[Start Data provided]

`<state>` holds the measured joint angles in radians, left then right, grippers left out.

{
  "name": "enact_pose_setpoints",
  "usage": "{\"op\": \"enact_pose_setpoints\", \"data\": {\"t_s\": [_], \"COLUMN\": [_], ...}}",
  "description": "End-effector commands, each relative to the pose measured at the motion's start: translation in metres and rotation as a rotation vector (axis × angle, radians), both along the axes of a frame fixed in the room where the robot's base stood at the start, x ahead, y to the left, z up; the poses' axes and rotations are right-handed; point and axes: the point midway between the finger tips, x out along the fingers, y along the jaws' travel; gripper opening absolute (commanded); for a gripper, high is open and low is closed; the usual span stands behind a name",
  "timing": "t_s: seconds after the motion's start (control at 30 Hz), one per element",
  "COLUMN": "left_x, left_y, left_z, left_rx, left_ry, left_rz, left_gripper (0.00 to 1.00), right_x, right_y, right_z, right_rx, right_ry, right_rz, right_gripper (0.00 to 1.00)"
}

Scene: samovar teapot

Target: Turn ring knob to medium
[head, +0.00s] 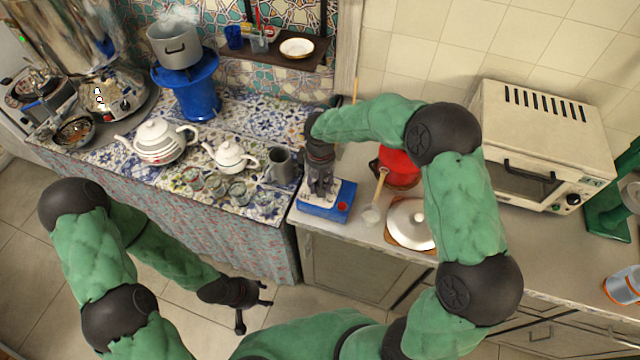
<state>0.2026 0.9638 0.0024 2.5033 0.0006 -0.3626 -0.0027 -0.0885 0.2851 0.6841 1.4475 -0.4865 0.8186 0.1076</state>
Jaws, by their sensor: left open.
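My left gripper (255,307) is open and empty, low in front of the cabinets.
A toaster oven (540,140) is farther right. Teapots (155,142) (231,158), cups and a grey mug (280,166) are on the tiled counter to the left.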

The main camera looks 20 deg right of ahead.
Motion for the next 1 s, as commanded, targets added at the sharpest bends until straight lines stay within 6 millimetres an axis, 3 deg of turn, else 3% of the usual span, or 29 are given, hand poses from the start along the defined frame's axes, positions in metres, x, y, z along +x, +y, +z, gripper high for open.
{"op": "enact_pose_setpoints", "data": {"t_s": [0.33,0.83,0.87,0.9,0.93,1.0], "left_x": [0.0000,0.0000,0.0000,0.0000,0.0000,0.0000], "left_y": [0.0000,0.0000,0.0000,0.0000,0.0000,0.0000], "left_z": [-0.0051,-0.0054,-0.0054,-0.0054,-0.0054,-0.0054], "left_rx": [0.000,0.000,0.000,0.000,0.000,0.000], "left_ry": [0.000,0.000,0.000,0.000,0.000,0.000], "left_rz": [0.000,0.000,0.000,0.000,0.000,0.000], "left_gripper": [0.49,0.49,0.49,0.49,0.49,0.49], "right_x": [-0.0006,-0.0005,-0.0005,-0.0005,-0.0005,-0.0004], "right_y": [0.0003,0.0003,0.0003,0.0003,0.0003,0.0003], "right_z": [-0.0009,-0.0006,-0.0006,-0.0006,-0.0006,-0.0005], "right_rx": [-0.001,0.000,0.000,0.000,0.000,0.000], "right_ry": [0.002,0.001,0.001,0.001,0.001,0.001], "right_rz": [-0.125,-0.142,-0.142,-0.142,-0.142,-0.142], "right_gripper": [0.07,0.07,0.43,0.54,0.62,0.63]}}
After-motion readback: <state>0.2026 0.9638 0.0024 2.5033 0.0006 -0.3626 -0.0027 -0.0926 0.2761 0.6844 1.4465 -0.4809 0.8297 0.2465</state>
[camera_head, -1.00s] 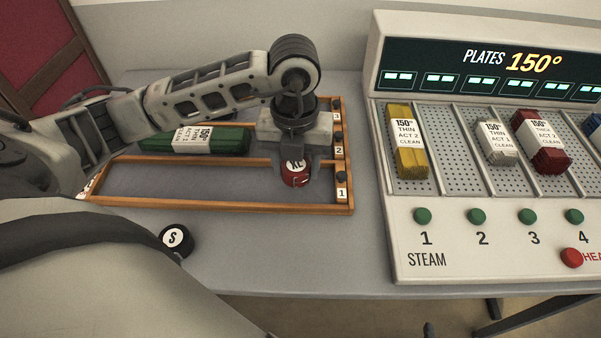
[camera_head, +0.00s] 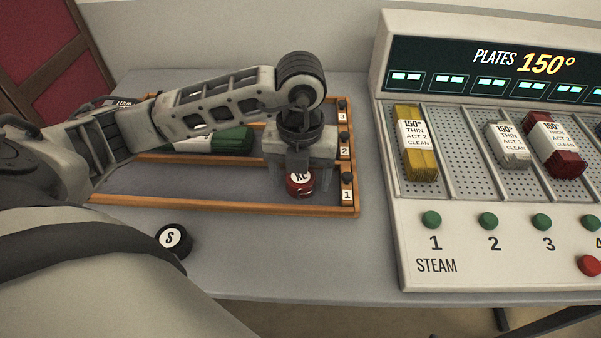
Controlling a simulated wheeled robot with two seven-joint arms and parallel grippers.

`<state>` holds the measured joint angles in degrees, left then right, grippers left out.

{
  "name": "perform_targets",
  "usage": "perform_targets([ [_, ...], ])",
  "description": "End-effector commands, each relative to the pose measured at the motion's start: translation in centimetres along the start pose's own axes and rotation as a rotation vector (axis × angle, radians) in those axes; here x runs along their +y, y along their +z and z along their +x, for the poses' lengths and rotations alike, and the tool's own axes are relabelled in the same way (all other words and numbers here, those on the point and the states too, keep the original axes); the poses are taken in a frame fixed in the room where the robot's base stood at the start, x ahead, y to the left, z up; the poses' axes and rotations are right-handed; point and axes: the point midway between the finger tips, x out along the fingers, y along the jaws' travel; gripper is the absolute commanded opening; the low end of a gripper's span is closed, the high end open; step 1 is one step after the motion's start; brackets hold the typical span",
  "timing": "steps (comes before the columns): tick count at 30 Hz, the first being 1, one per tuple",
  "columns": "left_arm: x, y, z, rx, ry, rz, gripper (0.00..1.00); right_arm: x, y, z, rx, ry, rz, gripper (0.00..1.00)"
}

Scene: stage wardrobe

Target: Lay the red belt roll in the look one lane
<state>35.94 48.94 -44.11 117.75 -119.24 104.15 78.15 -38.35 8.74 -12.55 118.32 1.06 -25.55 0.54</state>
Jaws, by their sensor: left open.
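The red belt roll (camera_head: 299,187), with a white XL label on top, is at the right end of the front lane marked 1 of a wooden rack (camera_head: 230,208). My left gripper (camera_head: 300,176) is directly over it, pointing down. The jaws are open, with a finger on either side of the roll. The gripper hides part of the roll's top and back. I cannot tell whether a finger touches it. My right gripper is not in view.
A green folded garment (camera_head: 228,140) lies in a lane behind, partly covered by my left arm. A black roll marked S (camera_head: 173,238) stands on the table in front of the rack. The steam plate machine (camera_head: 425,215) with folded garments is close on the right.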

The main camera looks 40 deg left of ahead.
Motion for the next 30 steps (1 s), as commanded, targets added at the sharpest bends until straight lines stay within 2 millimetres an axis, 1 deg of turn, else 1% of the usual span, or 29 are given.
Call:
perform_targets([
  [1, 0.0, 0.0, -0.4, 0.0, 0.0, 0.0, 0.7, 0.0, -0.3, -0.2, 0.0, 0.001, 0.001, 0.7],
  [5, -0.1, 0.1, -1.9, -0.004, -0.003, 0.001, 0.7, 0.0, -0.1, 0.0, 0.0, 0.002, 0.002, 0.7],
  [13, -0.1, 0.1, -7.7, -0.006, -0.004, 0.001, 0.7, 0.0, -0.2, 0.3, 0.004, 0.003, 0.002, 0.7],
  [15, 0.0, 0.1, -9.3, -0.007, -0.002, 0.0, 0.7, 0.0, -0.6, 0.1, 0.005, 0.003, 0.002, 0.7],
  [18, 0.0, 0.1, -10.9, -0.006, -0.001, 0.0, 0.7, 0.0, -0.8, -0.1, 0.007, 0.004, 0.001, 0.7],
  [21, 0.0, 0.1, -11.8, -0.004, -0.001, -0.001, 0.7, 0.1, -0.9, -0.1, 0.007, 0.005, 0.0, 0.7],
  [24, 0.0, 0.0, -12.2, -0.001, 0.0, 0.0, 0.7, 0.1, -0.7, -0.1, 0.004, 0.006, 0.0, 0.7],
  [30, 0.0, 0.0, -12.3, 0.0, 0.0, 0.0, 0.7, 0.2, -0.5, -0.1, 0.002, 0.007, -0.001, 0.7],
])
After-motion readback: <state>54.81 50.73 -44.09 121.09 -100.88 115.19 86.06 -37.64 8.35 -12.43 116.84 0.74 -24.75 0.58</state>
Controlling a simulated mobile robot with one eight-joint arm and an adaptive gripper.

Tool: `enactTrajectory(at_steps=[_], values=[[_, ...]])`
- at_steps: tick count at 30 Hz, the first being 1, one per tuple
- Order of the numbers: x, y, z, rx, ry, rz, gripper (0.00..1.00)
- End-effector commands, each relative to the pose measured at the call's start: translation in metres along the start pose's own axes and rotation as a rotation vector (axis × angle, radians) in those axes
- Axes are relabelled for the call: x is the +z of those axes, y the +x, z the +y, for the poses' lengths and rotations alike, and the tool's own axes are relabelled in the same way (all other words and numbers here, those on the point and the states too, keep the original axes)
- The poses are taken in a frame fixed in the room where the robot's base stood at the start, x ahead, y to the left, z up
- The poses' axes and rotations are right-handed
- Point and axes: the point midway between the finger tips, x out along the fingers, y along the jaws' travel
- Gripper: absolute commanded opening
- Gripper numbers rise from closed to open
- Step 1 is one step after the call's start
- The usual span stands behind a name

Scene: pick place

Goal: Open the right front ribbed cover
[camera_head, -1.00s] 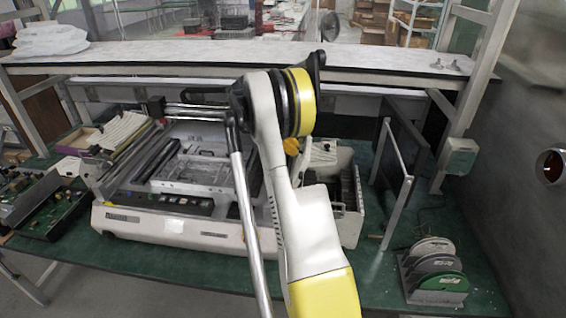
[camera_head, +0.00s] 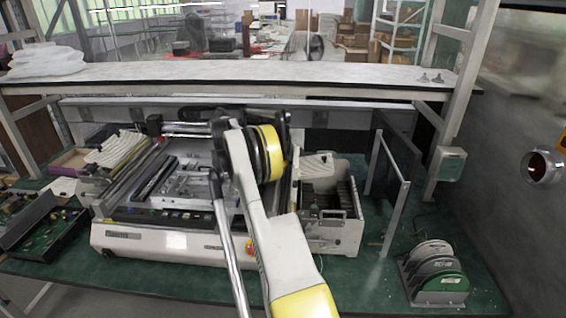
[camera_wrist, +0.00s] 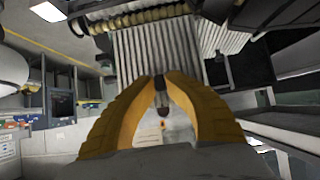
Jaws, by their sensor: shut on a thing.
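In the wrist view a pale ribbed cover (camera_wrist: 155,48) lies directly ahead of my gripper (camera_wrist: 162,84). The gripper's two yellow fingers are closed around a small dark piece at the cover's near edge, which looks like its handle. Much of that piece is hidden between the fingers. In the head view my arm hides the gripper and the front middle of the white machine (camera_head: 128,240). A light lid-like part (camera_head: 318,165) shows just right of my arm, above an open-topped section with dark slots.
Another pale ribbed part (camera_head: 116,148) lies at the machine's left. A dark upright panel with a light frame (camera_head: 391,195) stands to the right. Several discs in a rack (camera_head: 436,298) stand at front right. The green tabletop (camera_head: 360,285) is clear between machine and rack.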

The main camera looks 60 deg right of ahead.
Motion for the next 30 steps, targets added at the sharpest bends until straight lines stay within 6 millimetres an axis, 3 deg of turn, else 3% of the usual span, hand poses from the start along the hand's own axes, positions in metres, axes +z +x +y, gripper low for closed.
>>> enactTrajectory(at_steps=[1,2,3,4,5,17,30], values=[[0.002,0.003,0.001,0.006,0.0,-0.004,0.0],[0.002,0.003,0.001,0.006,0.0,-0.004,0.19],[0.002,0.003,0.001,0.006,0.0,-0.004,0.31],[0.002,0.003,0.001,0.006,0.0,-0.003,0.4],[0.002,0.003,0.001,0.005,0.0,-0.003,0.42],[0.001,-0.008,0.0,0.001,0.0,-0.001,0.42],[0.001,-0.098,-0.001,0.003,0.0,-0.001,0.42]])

[End Data provided]

» Work to be completed
Include the first line of the records, the line containing "The main camera looks 20 deg right of ahead.", and every line between them, repeated exactly. Skip the pictures.

» Written answer
`<state>` holds the measured joint angles in radians, left then right, grippers left out.

{
  "name": "enact_pose_setpoints",
  "usage": "{\"op\": \"enact_pose_setpoints\", \"data\": {\"t_s\": [_], \"COLUMN\": [_], ...}}",
  "description": "End-effector commands, each relative to the pose measured at the motion's start: translation in metres and rotation as a rotation vector (axis × angle, radians), both along the axes of a frame fixed in the room where the robot's base stood at the start, x ahead, y to the left, z up; the poses' axes and rotations are right-handed; point and axes: the point midway between the finger tips, x out along the fingers, y along the jaws' travel; gripper opening absolute (commanded); for a gripper, high is open and low is closed; the usual span stands behind a name",
  "timing": "t_s: seconds after the motion's start (control at 30 Hz), one per element",
  "COLUMN": "left_x, left_y, left_z, left_rx, left_ry, left_rz, left_gripper (0.00 to 1.00), right_x, right_y, right_z, right_rx, right_ry, right_rz, right_gripper (0.00 to 1.00)"
}

Scene: samovar teapot

Target: Turn ring knob to medium
[head, +0.00s] 
<state>0.2026 0.9638 0.0024 2.5033 0.0006 -0.3626 -0.0027 -0.0885 0.2851 0.6841 1.4475 -0.4865 0.8186 0.1076</state>
Jaws, by their sensor: left open.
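My left gripper (255,307) is open and empty, low in front of the cabinets.
A toaster oven (540,140) is farther right. Teapots (155,142) (231,158), cups and a grey mug (280,166) are on the tiled counter to the left.

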The main camera looks 20 deg right of ahead.

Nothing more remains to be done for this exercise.